Angel Rubio is the director of the Theory Department of the Max Planck Institute for the Structure and Dynamics of Matter and a distinguished research scientist at the Simons Foundation’s Flatiron Institute (NY, USA). His research interests are rooted to the modeling and theory of electronic and structural properties of condensed matter as well as to the development of new theoretical tools to investigate the electronic response of materials, 2D materials, nanostructures and hybrid materials to external electromagnetic fields. He is acknowledged as pioneer and leader in the area of computational materials physics. In the last few years, he has pioneered the development of the theoretical framework of quantum electrodynamical density functional theory (QEDFT) that enables the ab initio modeling of strong light-matter interaction phenomena in materials, nanostructures and molecules, opening the new field of polaritonic chemistry.

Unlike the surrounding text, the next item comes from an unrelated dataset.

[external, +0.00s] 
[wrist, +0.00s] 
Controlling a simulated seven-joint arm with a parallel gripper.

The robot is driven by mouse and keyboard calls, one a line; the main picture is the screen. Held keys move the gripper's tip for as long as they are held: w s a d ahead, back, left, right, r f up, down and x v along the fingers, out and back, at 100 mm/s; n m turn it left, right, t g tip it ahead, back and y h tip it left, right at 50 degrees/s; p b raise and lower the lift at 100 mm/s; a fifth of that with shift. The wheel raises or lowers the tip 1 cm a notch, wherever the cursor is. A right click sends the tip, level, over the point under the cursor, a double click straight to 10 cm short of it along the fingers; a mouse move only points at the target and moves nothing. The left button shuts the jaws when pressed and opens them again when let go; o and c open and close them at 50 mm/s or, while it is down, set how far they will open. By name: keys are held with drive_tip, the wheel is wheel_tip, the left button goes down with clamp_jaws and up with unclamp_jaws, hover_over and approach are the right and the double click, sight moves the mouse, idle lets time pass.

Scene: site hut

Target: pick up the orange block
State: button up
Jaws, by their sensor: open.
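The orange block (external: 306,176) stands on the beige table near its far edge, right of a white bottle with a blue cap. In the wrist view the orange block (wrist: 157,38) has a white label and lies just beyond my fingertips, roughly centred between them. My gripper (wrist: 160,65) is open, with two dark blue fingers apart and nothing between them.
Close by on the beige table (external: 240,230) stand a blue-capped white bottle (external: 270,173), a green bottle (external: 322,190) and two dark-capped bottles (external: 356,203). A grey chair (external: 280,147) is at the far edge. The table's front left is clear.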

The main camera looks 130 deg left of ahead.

Rubio is a fellow of the American Physical Society and the American Association for the Advancement of Science, a member of the Academia Europaea, European Academy of Sciences and a foreign associate member of the National Academy of Sciences.

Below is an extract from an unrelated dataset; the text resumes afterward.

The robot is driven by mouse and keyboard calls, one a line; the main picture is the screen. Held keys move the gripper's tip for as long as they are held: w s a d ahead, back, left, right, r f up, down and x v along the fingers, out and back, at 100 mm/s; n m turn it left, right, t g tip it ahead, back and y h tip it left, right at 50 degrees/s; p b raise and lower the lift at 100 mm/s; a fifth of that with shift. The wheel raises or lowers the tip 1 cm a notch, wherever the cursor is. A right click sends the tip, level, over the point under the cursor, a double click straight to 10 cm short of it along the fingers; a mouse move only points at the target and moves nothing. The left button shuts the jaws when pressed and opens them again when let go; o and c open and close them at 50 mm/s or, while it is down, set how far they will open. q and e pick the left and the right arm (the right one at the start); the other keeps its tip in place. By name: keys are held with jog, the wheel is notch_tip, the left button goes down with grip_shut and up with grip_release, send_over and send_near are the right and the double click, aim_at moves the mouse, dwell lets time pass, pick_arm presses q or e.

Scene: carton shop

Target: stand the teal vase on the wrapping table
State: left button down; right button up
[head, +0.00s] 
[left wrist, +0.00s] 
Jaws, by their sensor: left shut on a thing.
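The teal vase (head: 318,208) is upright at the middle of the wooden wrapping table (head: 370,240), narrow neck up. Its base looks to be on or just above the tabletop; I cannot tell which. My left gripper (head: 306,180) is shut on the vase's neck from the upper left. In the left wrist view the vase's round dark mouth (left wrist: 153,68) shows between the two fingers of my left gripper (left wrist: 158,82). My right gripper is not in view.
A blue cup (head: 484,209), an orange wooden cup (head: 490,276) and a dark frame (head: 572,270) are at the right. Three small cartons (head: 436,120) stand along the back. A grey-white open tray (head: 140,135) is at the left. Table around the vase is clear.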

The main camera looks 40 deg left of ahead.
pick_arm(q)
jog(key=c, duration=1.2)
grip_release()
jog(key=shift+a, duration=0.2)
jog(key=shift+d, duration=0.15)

Maciej Zworski works on mathematical aspects of classical/quantum (particle/wave) correspondence, in particular on its manifestations in the theory of partial differential equations — that is, on microlocal analysis. His focus has been the study of scattering resonances which appear in different guises in mathematics and physics — from zeros of zeta functions to quasinormal modes of gravitational waves. His recent interests also include semiclassical problems in condensed matter physics such as the distributions of magic angles in twisted bilayers, where the small angle is the semiclassical parameter. He is involved in not-for-profit scientific publishing through his work at Mathematical Science Publishers. He received his Ph.D. from Massachusetts Institute of Technology in 1989 under the direction of Richard Melrose, and moved to University of California, Berkeley in 1998, after holding positions at Harvard, Johns Hopkins and the University of Toronto. He is a fellow of Royal Society of Canada and of the American Academy of Arts and Sciences.